A small example serial code, which has the same structure as my code, is shown below.
PROGRAM MAIN
IMPLICIT NONE
INTEGER :: i, j
DOUBLE PRECISION :: en,ei,es
DOUBLE PRECISION :: ki(1000,2000), et(200),kn(2000)
OPEN(UNIT=3, FILE='output.dat', STATUS='UNKNOWN')
DO i = 1, 1000, 1
DO j = 1, 2000, 1
ki(i,j) = DBLE(i) + DBLE(j)
END DO
END DO
DO i = 1, 200, 1
en = 2.0d0/DBLE(200)*(i-1)-1.0d0
et(i) = en
es = 0.0d0
DO j = 1, 1000, 1
kn=ki(j,:)
CALL CAL(en,kn,ei)
es = es + ei
END DO
WRITE (UNIT=3, FMT=*) et(i), es
END DO
CLOSE(UNIT=3)
STOP
END PROGRAM MAIN
SUBROUTINE CAL (en,kn,ei)
IMPLICIT NONE
INTEGER :: i
DOUBLE PRECISION :: en, ei, gf,p
DOUBLE PRECISION :: kn(2000)
p = 3.14d0
ei = 0.0d0
DO i = 1, 2000, 1
gf = 1.0d0 / (en - kn(i) * p)
ei = ei + gf
END DO
RETURN
END SUBROUTINE CAL
I am running my code on the cluster, which has 32 CPUs on one node, and there are totally 250 GB memory shared by 32 CPUs on one node. I can use 32 nodes maximumly.
Every time when the inner Loop is done, there is one data to be collected. After all outer Loops are done, there are totally 200 data to be collected. If only the inner Loop is executed by one CPU, it would take more than 3 days (more than 72 hours).
I want to do the parallelization for both inner Loop and outer Loop respectively? Would anyone please suggest how to parallelize this code?
Can I use MPI technique for both inner Loop and outer Loop respectively? If so, how to differentiate different CPUs that execute different Loops (inner Loop and outer Loop)?
On the other hand, I saw someone mention the parallelization with hybrid MPI and OpenMP method. Can I use MPI technique for the outer Loop and OpenMP technique for the inner Loop? If so, how to collect one data to the CPU after every inner Loop is done each time and collect 200 data in total to CPU after all outer Loops are done. How to differentiate different CPUs that execute inner Loop and outer Loop respectively?

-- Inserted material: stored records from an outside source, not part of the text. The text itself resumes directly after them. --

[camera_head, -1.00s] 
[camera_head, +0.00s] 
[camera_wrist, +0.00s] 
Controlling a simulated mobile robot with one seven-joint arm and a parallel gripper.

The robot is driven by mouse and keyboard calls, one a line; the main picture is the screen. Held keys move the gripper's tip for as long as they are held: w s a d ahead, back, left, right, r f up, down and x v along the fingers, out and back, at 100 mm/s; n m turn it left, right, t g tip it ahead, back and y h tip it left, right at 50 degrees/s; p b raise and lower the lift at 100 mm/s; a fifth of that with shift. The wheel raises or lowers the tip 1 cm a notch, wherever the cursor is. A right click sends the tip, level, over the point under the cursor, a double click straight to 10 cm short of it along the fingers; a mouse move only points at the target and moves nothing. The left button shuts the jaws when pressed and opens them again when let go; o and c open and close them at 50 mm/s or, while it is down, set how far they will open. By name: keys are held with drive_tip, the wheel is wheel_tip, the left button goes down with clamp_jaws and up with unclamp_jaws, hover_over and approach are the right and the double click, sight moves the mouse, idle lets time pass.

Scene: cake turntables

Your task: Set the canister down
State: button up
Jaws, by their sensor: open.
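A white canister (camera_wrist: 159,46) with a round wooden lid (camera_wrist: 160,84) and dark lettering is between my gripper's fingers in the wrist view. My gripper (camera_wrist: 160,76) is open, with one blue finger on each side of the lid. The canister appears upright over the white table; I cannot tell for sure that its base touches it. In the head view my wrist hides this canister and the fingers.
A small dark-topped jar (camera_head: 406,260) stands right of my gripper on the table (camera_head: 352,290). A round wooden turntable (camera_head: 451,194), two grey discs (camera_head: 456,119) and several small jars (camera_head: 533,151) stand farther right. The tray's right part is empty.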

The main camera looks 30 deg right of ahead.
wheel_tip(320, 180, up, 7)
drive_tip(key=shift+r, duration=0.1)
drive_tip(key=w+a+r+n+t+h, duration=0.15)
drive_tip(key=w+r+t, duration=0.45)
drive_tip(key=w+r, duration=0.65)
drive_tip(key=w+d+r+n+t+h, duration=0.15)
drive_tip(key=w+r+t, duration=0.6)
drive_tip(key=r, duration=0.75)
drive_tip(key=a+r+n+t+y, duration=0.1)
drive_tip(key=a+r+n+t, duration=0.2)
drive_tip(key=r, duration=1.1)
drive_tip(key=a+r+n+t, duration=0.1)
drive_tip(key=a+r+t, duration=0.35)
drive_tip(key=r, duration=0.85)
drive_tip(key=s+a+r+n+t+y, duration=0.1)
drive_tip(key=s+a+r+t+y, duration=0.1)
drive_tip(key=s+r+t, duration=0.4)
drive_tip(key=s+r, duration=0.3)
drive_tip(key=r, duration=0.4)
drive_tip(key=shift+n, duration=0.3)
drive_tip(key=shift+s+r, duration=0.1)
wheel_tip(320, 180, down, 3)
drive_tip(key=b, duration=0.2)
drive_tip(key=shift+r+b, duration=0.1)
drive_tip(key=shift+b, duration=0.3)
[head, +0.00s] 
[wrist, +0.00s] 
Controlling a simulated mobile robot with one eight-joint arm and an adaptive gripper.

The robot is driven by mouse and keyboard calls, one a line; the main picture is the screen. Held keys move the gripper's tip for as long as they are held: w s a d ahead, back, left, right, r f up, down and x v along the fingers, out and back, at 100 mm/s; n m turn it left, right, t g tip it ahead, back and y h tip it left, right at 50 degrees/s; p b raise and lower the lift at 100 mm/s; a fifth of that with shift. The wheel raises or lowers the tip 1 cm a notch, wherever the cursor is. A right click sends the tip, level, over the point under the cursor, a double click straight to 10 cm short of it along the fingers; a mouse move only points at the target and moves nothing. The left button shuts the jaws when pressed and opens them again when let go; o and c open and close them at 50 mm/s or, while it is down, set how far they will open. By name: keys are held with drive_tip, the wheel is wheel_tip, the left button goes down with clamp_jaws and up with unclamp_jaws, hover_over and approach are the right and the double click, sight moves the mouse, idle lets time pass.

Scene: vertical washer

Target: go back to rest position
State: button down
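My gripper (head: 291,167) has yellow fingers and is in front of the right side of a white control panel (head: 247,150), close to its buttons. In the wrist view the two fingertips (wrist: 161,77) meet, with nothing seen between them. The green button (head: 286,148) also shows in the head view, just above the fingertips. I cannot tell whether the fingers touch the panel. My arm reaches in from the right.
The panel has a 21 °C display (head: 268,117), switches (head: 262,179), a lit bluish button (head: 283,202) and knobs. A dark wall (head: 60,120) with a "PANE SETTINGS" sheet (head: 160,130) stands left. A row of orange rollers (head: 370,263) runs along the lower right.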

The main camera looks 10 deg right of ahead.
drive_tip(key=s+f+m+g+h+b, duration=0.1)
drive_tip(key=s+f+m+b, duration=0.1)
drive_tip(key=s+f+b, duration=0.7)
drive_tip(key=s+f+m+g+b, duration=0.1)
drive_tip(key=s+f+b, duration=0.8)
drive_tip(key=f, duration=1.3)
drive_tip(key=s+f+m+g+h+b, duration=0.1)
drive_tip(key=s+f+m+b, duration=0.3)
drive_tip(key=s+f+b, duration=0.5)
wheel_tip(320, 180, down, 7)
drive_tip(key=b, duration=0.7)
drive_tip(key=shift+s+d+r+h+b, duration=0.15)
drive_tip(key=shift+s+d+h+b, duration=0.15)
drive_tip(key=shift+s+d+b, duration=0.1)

Alternatively, would anyone provide any other suggestion on parallelizing the code and enhance the efficiency? Thank you very much in advance.
As mentioned in the comments, a good answer will require more detailed question. However, at a first sight it seems that parallelizing the internal loop
DO j = 1, 1000, 1
kn=ki(j,:)
CALL CAL(en,kn,ei)
es = es + ei
END DO
should be enough to solve your problem, or at least it will be a good starter. First of all I guess that there is an error on the loop
DO i = 1, 1000, 1
DO j = 1, 2000, 1
ki(j,k) = DBLE(j) + DBLE(k)
END DO
END Do
since the k is set to 0 and and there is no cell with address corresponding to 0 (see your variable declaration). Also ki is declared ki(1000,2000) array while ki(j,i) is (2000,1000) array. Beside these error, I guess that ki should be calculated as
ki(i,j) = DBLE(j) + DBLE(i)
if true, I suggest you the following solution
PROGRAM MAIN
IMPLICIT NONE
INTEGER :: i, j, k,icr,icr0,icr1
DOUBLE PRECISION :: en,ei,es,timerRate
DOUBLE PRECISION :: ki(1000,2000), et(200),kn(2000)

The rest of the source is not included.